(Dataset items)
________________________
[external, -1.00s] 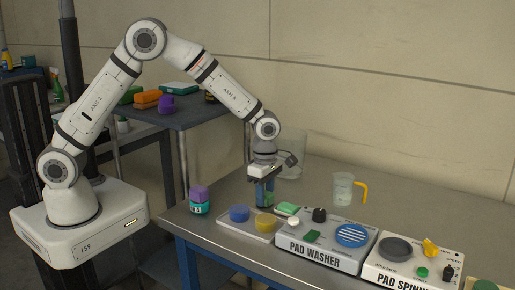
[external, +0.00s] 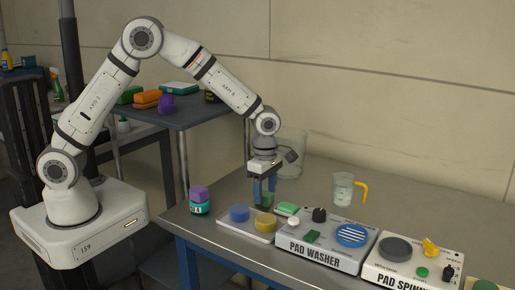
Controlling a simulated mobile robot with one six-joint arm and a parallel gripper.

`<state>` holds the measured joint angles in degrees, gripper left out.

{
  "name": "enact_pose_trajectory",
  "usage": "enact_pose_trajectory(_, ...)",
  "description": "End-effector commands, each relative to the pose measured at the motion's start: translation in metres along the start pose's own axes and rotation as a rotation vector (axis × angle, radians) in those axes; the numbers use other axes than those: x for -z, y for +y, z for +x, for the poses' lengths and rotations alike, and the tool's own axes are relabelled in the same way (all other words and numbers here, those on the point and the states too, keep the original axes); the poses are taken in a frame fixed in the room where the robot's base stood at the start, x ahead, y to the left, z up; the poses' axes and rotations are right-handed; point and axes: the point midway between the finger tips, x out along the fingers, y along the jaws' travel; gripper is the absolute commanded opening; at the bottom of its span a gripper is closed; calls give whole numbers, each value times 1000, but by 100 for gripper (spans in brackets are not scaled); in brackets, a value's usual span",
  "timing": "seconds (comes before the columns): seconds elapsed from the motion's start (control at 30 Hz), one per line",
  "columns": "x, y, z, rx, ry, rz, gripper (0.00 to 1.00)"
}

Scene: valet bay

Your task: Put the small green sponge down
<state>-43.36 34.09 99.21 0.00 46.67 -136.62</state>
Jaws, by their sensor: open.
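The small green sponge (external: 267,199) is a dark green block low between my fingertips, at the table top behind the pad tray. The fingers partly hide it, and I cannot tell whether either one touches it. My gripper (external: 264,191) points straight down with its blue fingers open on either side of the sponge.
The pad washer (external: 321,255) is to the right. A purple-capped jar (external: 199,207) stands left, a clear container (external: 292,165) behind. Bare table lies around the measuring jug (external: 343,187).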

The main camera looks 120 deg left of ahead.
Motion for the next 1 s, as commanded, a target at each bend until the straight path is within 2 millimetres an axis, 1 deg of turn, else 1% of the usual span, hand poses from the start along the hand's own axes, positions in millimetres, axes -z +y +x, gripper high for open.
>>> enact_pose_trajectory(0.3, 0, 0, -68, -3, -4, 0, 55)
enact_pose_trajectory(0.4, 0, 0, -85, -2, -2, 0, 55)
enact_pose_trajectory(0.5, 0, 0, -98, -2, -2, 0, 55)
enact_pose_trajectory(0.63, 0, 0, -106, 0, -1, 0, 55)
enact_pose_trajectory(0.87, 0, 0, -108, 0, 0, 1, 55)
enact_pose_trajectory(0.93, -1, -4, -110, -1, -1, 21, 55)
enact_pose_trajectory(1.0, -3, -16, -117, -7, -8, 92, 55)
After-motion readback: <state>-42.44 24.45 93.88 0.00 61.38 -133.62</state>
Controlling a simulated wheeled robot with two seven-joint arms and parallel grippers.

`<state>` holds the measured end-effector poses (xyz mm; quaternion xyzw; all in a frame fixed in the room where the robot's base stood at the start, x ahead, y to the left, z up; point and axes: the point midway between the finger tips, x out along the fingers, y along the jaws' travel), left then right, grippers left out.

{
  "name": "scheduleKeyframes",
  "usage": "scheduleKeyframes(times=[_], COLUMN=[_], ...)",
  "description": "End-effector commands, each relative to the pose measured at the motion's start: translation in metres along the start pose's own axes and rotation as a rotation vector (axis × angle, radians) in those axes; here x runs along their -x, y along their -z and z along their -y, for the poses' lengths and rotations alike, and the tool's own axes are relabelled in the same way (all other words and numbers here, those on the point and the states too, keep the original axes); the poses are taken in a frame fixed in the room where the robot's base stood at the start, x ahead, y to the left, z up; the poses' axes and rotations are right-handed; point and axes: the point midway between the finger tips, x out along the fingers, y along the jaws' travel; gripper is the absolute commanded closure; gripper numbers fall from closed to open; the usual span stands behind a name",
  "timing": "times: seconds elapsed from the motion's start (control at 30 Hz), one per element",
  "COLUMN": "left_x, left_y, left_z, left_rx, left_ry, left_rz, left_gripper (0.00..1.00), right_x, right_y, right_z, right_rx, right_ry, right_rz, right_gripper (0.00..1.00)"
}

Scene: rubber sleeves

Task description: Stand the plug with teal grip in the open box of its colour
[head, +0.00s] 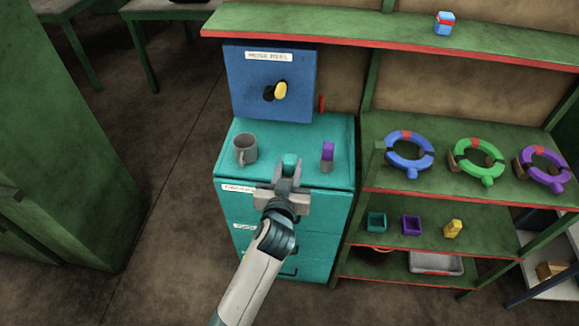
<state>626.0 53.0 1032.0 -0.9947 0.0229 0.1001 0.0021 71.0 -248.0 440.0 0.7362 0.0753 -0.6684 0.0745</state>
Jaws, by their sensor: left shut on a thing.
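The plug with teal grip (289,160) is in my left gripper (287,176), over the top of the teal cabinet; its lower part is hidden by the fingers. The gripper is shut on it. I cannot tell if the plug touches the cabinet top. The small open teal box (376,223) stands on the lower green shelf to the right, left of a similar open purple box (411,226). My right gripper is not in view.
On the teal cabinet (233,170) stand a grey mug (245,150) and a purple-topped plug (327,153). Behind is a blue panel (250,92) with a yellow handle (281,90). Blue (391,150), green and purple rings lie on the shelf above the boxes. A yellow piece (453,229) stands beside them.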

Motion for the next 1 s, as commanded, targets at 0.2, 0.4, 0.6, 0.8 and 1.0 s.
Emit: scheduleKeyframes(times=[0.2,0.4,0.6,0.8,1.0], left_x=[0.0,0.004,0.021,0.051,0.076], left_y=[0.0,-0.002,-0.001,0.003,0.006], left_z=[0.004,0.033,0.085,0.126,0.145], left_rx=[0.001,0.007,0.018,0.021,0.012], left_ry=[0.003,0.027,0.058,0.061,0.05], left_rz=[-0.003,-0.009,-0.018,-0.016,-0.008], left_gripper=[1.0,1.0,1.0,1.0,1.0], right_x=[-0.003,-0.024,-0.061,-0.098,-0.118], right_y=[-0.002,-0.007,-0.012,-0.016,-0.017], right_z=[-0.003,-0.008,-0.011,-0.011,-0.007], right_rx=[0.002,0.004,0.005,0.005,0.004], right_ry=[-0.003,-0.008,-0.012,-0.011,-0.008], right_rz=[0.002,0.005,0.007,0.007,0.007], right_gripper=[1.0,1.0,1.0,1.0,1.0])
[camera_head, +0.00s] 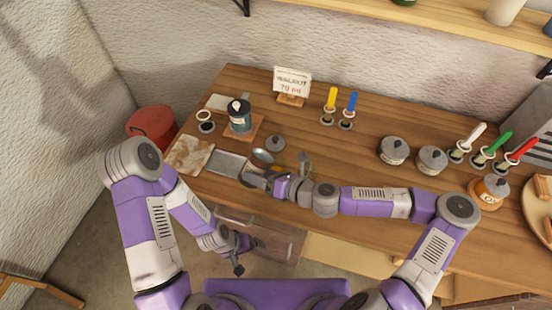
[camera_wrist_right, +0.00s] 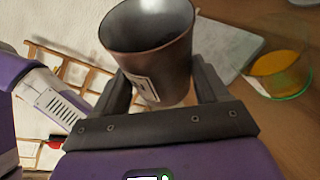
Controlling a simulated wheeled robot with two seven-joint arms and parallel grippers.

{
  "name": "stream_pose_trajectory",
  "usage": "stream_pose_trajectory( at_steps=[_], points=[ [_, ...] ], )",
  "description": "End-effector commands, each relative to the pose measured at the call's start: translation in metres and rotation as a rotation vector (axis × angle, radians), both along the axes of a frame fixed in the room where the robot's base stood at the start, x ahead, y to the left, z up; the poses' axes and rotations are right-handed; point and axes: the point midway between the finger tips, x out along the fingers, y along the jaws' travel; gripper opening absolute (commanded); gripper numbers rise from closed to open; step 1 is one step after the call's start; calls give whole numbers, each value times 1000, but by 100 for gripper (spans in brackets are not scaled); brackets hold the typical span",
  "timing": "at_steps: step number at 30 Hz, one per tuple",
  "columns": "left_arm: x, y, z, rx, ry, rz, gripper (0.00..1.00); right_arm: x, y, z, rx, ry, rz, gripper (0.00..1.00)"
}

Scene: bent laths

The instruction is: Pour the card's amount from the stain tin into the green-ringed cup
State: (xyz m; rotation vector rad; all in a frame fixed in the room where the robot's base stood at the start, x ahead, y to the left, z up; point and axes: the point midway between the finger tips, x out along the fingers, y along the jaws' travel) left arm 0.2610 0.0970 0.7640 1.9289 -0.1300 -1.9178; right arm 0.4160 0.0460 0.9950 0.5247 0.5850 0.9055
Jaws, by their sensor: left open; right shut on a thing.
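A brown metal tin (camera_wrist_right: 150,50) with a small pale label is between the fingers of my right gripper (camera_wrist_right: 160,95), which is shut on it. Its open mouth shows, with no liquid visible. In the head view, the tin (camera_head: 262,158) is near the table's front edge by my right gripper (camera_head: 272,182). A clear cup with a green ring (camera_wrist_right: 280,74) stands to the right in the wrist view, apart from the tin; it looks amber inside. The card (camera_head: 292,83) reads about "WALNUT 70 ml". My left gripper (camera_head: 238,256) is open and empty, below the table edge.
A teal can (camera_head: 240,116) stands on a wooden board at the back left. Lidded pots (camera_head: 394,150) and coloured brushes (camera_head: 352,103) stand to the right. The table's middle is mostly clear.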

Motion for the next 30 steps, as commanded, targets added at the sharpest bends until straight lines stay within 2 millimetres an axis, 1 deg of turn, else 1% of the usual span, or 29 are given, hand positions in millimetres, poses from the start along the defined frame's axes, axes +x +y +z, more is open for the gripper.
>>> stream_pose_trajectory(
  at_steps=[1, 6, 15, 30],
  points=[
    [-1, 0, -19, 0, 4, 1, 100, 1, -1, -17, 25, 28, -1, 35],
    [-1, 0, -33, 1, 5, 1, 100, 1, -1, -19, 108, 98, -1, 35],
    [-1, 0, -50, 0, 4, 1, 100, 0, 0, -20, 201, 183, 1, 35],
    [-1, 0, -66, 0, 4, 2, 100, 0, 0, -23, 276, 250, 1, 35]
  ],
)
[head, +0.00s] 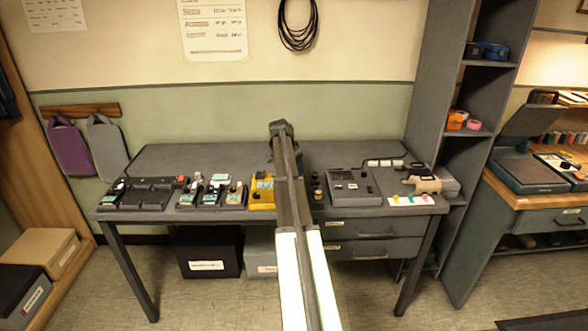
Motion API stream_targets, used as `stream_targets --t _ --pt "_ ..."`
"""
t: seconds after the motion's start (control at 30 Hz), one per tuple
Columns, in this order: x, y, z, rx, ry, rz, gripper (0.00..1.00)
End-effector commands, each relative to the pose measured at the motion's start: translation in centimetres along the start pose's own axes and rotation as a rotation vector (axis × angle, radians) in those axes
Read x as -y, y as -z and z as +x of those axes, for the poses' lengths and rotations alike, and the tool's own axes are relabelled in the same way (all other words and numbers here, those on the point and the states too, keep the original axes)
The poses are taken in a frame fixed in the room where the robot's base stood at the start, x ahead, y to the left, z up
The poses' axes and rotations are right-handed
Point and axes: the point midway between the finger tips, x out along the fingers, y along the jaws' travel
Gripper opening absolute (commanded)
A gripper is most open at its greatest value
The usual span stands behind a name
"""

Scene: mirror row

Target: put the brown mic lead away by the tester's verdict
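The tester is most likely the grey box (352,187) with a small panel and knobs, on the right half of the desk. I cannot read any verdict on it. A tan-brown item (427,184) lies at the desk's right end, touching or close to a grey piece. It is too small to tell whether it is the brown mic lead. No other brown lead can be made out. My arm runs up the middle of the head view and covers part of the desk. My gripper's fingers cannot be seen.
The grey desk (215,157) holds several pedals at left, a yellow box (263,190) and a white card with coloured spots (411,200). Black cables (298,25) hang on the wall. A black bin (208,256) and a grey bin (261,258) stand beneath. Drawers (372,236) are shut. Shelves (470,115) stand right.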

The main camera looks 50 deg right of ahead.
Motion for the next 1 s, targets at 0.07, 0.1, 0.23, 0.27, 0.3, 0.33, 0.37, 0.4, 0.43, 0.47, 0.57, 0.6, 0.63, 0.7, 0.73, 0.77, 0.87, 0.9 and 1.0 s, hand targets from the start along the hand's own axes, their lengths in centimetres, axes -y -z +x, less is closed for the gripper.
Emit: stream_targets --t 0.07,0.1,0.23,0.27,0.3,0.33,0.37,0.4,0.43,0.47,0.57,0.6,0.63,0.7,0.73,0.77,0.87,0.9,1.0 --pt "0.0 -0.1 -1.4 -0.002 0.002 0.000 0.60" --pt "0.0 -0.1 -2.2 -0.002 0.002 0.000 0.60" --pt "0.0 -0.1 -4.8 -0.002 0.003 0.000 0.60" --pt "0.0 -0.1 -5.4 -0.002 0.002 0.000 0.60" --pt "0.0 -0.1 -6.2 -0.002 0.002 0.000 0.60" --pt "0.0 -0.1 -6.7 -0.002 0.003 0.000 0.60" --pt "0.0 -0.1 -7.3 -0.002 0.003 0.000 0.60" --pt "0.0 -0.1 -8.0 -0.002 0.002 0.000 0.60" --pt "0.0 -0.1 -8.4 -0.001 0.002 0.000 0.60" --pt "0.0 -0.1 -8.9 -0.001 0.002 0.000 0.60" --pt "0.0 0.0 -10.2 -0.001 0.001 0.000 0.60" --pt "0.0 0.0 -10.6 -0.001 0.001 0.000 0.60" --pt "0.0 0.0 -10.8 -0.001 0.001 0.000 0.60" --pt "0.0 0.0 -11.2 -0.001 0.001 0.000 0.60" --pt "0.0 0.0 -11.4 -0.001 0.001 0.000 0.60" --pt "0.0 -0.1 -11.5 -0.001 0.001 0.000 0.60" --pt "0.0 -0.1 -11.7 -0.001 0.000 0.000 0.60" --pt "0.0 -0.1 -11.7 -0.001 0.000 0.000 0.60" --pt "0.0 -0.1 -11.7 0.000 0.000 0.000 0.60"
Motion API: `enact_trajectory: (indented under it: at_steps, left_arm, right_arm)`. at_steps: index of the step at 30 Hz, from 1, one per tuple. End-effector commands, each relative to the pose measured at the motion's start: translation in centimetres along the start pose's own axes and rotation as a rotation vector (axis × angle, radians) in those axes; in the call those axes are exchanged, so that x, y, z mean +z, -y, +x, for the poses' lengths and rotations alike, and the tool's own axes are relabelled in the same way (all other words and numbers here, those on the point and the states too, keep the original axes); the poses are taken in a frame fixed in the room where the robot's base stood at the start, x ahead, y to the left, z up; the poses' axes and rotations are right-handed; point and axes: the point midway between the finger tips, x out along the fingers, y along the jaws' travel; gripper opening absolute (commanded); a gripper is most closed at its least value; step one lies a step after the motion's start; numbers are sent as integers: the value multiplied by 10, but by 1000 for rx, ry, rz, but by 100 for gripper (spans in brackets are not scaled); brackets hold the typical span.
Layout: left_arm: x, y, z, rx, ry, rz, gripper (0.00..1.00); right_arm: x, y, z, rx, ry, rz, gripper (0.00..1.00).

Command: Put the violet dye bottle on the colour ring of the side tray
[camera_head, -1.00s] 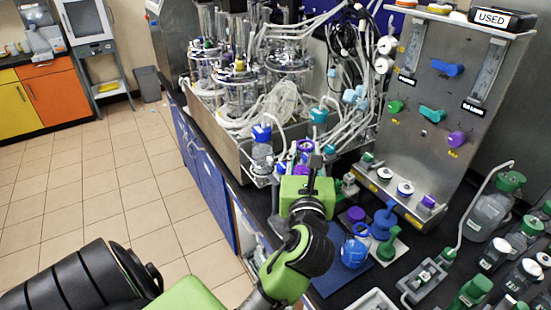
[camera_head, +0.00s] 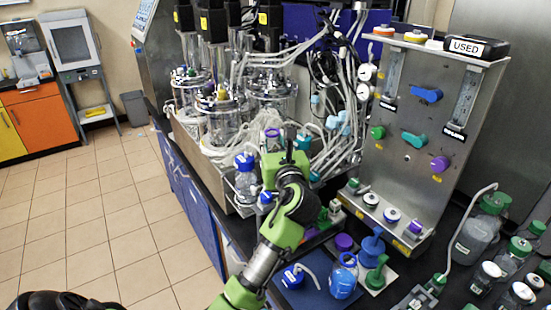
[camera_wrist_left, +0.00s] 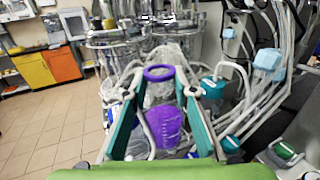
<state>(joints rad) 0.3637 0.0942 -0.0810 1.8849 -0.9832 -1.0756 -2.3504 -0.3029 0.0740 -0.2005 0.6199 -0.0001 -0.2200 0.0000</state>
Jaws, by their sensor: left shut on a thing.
________________________
Given exercise: Give again, exactly, the lines from the start of the data through the one holding "<state>-43.36 34.09 99.21"; omit the pictures.

Written answer:
[external, -1.00s] 
[external, +0.00s] 
Controlling a simulated mobile robot with one six-joint arm and a parallel gripper.

`<state>` holds the measured joint angles in degrees, gripper left out.

{
  "name": "enact_pose_trajectory",
  "usage": "enact_pose_trajectory(_, ...)",
  "description": "End-effector commands, each relative to the pose measured at the motion's start: translation in metres along the start pose's own axes and rotation as a rotation vector (axis × angle, radians) in those axes; the numbers use other axes than those: x for -z, y for +y, z for +x, for the poses' lengths and rotations alike, and the tool's own axes are relabelled in the same way (all other words and numbers here, those on the point and the states too, keep the original axes); the poses are taken in a frame fixed in the room where the robot's base stood at the start, x ahead, y to the left, z up; the poses' axes and rotations are right-handed; point and axes: the point midway between the finger tips, x out along the fingers, y along the jaws' travel; gripper is the absolute commanded opening; at the bottom of its span a gripper is closed; calls give whole numbers, each value times 1000, but by 100 for gripper (spans in brackets are not scaled); in brackets, a value's usual span",
  "timing": "seconds (comes before the columns): seconds elapsed from the motion's start (control at 30 Hz), one per line",
  "columns": "x, y, z, rx, ry, rz, gripper (0.00 to 1.00)"
}

Scene: valet bay

Your task: Put the small green sponge down
<state>-43.36 34.09 99.21 0.00 46.67 -136.62</state>

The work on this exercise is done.